PABLO ROMERO FRESCO

TALK: INTERLINGUAL RESPEAKING: WHERE ACCESSIBILITY MEETS TRANSLATION

ACCESSIBLE FILMMAKING: INTEGRATING TRANSLATION INTO FILM PRODUCTION


BIO

Pablo Romero Fresco is Ramón y Cajal researcher at Universidade de Vigo (Spain) and Honorary Professor of Translation and Filmmaking at the University of Roehampton (London, UK). He is the author of the books Subtitling through Speech Recognition: Respeaking (Routledge), Accessible Filmmaking: Integrating translation and accessibility into the filmmaking process (Routledge) and the editor of The Reception of Subtitles for the Deaf and Hard of Hearing in Europe (Peter Lang). He is on the editorial board of the Journal of Audiovisual Translation (JAT) and is currently working with several governments, universities, companies and user associations around the world to introduce and improve access to live events for people with hearing loss. He has collaborated with Ofcom to carry out the first analysis of the quality of live subtitles on TV in the UK and is working with the Canadian Radio-television and Telecommunications Commission (CRTC) on a similar project in Canada. His Accessible Filmmaking Guide is being used by many international public broadcasters, universities and producers to introduce a more inclusive and integrated approach to translation and accessibility in the filmmaking industry. He is the leader of the international research centre GALMA (Galician Observatory for Media Access), for which he is currently coordinating several international projects on media accessibility and accessible filmmaking, including “ILSA: Interlingual Live Subtitling for Access”, funded by the EU Commission. Pablo is also a filmmaker. His first documentary, Joining the Dots (2012), was screened during the 69th Venice Film Festival and was used by Netflix as well as film schools around Europe to raise awareness about audiodescription.

ABSTRACT

INTERLINGUAL RESPEAKING: WHERE ACCESSIBILITY MEETS TRANSLATION

For the past 30 years, real-time captioning has enabled millions of people with hearing loss to access live TV programmes and events through same-language captions. Based on the results of the EU-funded project ILSA, this presentation focuses on interlingual real-time captioning, a new development that requires a combination of interpretation and captioning skills. This new form of translation, which provides access to foreign language live programs and events for both people with and without hearing loss, presents exciting opportunities for those professionals working in the areas of translation and accessibility.

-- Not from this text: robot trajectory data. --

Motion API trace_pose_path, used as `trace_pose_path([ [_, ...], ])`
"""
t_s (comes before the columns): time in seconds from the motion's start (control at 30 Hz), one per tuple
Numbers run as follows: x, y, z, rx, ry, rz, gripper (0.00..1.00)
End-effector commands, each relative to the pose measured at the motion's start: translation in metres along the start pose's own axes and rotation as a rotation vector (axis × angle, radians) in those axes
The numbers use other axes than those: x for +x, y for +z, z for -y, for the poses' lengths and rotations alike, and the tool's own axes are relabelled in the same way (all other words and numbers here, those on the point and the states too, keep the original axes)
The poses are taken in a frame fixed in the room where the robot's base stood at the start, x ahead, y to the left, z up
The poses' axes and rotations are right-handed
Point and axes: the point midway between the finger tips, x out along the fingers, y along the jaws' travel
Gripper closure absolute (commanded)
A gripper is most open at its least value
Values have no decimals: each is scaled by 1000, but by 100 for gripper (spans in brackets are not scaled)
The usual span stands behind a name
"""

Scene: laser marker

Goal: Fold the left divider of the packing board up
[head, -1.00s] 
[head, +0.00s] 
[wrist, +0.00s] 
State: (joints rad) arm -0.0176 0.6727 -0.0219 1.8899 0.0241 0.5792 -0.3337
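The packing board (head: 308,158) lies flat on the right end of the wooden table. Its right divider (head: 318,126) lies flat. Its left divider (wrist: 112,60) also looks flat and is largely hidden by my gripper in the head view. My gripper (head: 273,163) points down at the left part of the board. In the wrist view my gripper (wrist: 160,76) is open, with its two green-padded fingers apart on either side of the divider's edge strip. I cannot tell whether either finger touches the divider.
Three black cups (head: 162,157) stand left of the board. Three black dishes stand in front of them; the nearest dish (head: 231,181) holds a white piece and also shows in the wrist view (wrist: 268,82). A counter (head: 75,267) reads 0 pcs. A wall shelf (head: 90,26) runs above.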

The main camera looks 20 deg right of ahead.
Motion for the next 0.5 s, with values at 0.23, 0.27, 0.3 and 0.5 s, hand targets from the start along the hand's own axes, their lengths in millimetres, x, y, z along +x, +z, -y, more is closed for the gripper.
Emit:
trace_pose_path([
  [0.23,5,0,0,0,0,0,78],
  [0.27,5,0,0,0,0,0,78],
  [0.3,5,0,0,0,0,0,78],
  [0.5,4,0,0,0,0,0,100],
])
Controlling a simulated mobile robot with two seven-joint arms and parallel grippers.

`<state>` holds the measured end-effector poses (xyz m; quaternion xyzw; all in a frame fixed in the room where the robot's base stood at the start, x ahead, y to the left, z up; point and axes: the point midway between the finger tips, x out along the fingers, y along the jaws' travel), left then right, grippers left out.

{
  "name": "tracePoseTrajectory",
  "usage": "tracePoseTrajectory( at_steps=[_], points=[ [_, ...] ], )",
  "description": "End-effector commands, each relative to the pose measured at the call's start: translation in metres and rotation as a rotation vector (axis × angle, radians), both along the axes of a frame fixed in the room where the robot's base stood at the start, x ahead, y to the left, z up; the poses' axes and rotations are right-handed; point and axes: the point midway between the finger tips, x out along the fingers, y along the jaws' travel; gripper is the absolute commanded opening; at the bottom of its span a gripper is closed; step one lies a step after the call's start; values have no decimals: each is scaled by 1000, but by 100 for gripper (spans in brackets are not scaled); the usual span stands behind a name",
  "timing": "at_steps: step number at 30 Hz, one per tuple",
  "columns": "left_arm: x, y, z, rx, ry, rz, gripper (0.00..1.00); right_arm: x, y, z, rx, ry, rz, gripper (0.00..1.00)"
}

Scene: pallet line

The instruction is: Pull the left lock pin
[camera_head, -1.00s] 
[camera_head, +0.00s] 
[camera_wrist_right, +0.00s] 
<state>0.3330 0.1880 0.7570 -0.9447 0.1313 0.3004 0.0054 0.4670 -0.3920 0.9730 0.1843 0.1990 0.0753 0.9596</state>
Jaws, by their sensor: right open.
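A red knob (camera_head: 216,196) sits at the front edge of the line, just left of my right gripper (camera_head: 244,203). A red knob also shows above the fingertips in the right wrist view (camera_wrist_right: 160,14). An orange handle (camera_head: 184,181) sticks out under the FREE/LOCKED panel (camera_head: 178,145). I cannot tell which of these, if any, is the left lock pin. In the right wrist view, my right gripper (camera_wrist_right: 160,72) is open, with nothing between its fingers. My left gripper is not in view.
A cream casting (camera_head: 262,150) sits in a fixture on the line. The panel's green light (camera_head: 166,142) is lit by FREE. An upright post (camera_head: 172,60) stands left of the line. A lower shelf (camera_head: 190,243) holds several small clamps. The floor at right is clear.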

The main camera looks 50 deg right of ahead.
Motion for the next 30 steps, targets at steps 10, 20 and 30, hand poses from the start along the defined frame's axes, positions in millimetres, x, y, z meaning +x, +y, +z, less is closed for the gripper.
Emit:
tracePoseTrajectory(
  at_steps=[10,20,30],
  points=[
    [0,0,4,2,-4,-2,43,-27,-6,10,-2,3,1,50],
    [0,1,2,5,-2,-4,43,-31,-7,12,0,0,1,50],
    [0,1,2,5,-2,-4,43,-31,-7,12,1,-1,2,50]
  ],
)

ACCESSIBLE FILMMAKING: INTEGRATING TRANSLATION INTO FILM PRODUCTION

Film translations are often produced as an afterthought, with limited time or money, for little remuneration and involving no contact between translators and the creative team. Accessible filmmaking proposes to tackle this issue by integrating translation and accessibility into the filmmaking process. This presentation will describe the accessible filmmaking model (requirements, workflow, cost, etc.), focusing on examples of how it is being implemented by filmmakers, production companies and streaming platforms such as Netflix all over the world, and on the new opportunities that it provides for translators.